The calm between attacks in Alfred Hitchcock's The Birds (1963)
The calm between attacks

But all this goes off the rails with the first bird attack on Melanie; Mitch’s concern defuses his sense of moral superiority and he suddenly responds to her simply as a person in distress. There is no need for games and role playing; they can deal with each other with emotional directness. But the social environment he brings her into is almost as hostile as the natural environment which caused her injury. Mitch is struggling to assert himself against a dominant mother (shades of Norman and Mrs. Bates) who clings to him while barely concealing a sense of disappointment that he has been unable to fully replace her lost husband. Mitch is called on to be protective and supportive of the two women (not to forget his younger sister) in different, mutually exclusive ways.

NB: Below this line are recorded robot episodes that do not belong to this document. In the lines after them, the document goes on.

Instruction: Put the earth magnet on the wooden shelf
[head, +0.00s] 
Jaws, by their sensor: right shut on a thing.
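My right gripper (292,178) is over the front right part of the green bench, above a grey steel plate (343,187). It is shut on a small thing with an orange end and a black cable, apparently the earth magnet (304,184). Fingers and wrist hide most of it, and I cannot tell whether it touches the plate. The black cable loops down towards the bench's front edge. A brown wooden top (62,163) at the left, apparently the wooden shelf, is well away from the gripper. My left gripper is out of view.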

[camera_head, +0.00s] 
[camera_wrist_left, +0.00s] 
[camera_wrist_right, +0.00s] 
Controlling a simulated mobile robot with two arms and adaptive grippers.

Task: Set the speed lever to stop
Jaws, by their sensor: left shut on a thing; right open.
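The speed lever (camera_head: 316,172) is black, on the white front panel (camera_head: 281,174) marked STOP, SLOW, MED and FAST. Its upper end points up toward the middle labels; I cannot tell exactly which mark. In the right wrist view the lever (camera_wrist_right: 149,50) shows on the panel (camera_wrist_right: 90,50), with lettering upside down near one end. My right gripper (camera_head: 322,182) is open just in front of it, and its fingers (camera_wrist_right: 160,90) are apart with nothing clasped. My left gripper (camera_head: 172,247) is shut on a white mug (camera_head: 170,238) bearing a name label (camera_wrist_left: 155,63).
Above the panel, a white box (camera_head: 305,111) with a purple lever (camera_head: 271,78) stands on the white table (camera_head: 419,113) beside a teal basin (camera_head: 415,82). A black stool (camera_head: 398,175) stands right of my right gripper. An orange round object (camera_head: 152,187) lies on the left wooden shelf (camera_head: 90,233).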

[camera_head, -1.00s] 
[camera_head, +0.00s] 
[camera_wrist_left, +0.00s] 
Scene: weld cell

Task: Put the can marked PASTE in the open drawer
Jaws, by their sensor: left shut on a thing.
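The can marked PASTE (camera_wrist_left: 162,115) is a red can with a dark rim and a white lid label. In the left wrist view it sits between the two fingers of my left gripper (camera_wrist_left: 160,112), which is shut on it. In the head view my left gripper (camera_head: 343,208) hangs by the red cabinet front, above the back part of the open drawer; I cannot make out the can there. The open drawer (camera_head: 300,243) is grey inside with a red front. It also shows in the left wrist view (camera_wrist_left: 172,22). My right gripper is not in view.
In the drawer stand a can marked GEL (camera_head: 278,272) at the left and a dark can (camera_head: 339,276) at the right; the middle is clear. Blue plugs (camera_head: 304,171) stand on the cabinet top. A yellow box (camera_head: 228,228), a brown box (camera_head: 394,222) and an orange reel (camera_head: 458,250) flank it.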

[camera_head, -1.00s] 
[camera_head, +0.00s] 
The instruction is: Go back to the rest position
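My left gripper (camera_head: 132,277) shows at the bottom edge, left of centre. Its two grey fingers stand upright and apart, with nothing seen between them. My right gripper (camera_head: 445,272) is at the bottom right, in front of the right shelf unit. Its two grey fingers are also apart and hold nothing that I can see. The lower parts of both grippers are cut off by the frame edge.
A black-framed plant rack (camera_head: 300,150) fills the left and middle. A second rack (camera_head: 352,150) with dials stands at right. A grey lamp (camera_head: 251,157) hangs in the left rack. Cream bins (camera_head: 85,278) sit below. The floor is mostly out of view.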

It is only as the bird attacks continue, cracking Lydia’s hard defensive shell, that Mitch is able to fully assume his role as dominant male – and yet there’s the troubling fact that this role is essentially replacing the lost father, becoming worthy of his mother while reducing Melanie to the position of a second dependent child.

The unresolved ending of Hitchcock's The Birds
The unresolved ending

As Nature remains disordered, the new order established within the family is emotionally and psychologically unhealthy.

The film has progressed from light rom-com to apocalyptic nightmare, the easy and familiar platitudes of movie relationships completely undermined, family and romantic bonds exposed as pathological and inadequate barriers against a hostile universe. The final shot of the birds gathered in the Brenner yard, waiting for whatever reason before attacking again for whatever reason, gives us what may be the bleakest of all conclusions in Hitchcock’s work.